The newbuild DSV UDS Lichtenstein, if the build quality matches the specification, will be one of the best DSVs in the world. Maybe not as good as the Deep Explorer or Seven Kestrel, as these have been commissioned by organisations with a strong track record of complex vessel delivery, but certainly a fine vessel. And at DP 3, and other specs, the vessels are well suited to the North Sea market… er… apart from any sort of demand or market need for them that is.

In order for the North Sea market for DSVs to return to healthy days for offshore contractors the construction market needs to return, and actually its really a sub segment of that: the shallow water, small field development, with flexible flowlines. Technip (Apache II) and Subsea 7 (Seven Navica) have the rigid reel construction market all to themselves and this is traditionally 80% of the total construction market. As the market has softened they have taken the lions share of the work available and made rigid reel cost effective over shorter distances. Bibby and DOF are hurting in the DSV market because the smaller jobs, which require longer flexibles, and therefore more diver days, are simply not being done. The market has ample DSVs for IRM work and Subsea 7 and Technip continue to redefine their position in this space as IRM contractors (until the construction market comes back). The thesis, that I used to subscribe to as much as anyone and maybe more, that maintenance work would keep everyone at OPEX neutral levels, was quite simply, wrong.

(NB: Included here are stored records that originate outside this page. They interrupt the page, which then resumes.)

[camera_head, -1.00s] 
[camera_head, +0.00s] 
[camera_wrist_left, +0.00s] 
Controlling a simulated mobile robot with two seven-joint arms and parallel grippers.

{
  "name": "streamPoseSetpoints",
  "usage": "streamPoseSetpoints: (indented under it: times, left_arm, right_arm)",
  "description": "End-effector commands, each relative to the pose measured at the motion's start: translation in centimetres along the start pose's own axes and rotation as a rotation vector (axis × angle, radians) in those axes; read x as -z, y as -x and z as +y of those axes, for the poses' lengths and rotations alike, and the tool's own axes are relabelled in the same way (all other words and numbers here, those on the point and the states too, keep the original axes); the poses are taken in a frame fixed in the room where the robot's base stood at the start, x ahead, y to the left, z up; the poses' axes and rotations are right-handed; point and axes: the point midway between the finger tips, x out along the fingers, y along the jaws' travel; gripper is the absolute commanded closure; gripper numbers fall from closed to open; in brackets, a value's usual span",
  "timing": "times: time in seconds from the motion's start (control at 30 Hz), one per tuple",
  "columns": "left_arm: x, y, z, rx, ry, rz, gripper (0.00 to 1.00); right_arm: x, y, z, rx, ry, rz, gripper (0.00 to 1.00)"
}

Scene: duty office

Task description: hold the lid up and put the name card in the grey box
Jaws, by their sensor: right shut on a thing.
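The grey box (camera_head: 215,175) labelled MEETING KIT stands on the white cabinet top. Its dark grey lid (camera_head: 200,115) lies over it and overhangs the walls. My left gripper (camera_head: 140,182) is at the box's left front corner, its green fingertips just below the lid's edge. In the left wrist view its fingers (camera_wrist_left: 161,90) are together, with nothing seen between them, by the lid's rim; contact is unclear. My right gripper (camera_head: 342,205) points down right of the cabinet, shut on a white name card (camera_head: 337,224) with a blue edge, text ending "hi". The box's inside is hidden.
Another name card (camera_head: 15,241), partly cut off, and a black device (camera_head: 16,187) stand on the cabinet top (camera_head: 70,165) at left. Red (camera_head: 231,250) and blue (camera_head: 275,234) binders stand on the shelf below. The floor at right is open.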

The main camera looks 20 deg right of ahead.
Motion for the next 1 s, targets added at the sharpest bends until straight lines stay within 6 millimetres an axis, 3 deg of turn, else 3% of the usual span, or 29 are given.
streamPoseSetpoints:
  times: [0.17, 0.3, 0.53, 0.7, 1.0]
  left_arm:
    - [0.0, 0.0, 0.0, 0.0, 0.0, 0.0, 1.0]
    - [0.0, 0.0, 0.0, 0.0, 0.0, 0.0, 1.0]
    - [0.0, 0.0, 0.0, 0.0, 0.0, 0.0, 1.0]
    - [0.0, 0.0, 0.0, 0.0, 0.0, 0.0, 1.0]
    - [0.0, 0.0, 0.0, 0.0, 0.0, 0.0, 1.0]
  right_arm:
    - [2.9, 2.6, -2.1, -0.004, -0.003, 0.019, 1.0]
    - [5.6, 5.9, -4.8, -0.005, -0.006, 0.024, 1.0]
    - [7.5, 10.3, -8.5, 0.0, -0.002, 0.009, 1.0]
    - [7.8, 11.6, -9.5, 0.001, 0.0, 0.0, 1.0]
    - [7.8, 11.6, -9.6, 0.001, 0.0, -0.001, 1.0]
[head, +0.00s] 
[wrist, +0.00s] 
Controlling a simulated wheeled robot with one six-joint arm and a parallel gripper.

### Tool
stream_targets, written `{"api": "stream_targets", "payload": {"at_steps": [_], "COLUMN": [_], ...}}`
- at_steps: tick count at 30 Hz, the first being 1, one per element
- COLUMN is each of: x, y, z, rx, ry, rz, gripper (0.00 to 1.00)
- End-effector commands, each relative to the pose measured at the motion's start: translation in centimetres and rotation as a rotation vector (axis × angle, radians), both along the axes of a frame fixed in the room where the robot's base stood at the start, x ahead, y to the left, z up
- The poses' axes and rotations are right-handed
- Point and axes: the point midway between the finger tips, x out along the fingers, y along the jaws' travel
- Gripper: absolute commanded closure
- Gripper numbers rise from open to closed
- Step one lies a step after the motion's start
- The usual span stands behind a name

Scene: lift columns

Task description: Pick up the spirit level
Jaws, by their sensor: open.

Day rates in the North Sea are still only just above OPEX once the divers and project crews have been stripped out, although this is likely to be higher for the peak summer months. UDS could be arriving in 4-8 weeks but without any infrastructure or project crew. The ex-Harkand DSVs provide a rare natural experiment in economics of complete financial irrationality, having sat in Blyth for nearly a year with no work (and now trying to win 100 days in the UAE), there is no reason to believe UDS would fare any differently. In order to have any hope of work UDS would need companies like Ocean Installer to start winning large scale construction projects in the UKCS that need DSVs, and there is no sign of that happening, and even then would they subcontract that to a newcomer?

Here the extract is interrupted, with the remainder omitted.